I parked at the trail starting point overnight. I had a bite to eat and went to bed at 8pm. I was so tired, I dropped off almost immediately and slept about ten hours. No one disturbed me. Sometime during the night it started raining. Hard. And kept raining. I was thinking I did not want to hike seven miles in the pouring rain. Did I make this very long drive all for nothing? The only reason I came down here was to see this waterfall. Would I have to go home empty handed?

Around 6:30am the rain stopped and I decided I had better get going if I am going. I did not know if the rain would start up again, so I asked God to keep the rain away at least until I got to the falls. He listened to me (perhaps a little too closely).

I started hiking down the paved road called the Million Dollar Road. It would have been much better to bike this road, as hiking seven miles on pavement is not fun for the feet. Otherwise it was a pretty easy hike. Along the way I saw a couple other waterfalls that I did not know even existed, and the views of the San Joaquin River canyon were stupendous especially the further I hiked along. If I had to guess, I would say the road is called the “Million Dollar” road cuz that is how much it cost to build. In my view, it was an awful expense that should never have happened, there should only be hiking trails through this canyon.

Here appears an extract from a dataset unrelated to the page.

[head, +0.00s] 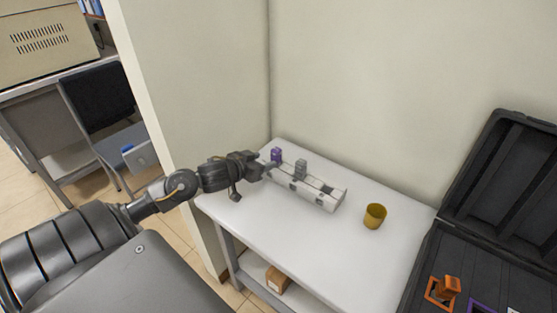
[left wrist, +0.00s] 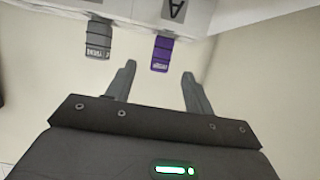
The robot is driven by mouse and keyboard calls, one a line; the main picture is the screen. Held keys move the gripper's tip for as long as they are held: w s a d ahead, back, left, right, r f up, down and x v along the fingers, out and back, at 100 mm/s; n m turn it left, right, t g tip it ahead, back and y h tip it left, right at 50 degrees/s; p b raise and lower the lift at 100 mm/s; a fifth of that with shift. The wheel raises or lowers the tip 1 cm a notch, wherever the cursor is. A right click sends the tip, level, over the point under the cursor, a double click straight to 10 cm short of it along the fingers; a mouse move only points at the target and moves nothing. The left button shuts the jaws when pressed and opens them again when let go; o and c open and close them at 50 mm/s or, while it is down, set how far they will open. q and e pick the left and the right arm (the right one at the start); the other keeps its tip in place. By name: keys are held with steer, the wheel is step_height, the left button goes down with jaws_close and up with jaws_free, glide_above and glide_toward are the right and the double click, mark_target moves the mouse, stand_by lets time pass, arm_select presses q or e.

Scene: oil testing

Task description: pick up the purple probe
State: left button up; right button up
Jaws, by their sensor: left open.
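The purple probe (head: 276,154) stands upright at the far left end of a white rack (head: 318,197) on the white table. It also shows in the left wrist view (left wrist: 161,54), where it lines up with the gap between my fingertips. My left gripper (head: 267,166) reaches in from the left, close to the probe, with its jaws open and empty. In the left wrist view my left gripper (left wrist: 158,72) has its two fingers spread, and the probe appears just beyond the tips. I cannot tell whether they touch. My right gripper is not in view.
A grey probe (head: 300,168) stands in the rack next to the purple one. A yellow cup (head: 374,216) stands to the right on the table (head: 300,238). An open black case (head: 497,262) with an orange piece (head: 449,286) is at the right. Walls stand behind the table.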

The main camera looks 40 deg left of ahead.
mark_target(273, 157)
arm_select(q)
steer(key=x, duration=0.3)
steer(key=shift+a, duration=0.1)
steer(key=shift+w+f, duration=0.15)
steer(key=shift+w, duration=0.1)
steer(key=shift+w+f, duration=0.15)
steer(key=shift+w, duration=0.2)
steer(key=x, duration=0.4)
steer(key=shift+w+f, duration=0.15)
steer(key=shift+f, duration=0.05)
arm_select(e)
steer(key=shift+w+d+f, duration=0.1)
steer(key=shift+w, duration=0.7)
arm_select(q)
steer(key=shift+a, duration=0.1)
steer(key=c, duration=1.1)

But at least S.C. Edison allows the public to hike/bike their expensive paved road, and it leads right by an incredible waterfall.

I could see the spray from the falls from 1.5 miles away. I am not exaggerating (though I could not see the waterfall until I got right up to it). I kinda figured this was a bad omen in terms of being able to photograph this monster, and I was correct.

The road goes right in front of the bottom of the waterfall and there was so much water it was crashing over onto the bridge and road. I could not even walk up to the bridge, I was literally blown back by the spray. Trying to cross the bridge would have been certain death, and unfortunately the best views of the falls were on the other side. I could only see the lower part of the falls from this side, and I got very cold and very wet trying to photograph it. I was bummed but there was nothing to do but hike back.

As soon as I started back the rain started up again. Hard. And hail as well. I was soaked from the spray and now I was getting colder and wetter from the rain. I was a cold wet dog (again) by the time I got back to my car. But on the plus side, God did hold back the rain until I got to the waterfall, just as I asked Him. Next time I think I’ll ask Him to hold the rain until I am done hiking. Haha.

I was very tired on the long drive home despite the ten hours of sleep. It took me two full days to recover from this short trip. I definitely overdid it this weekend, 20+ miles of difficult hiking and a heckuva lot of driving was just way too much. But it was a fun trip for sure.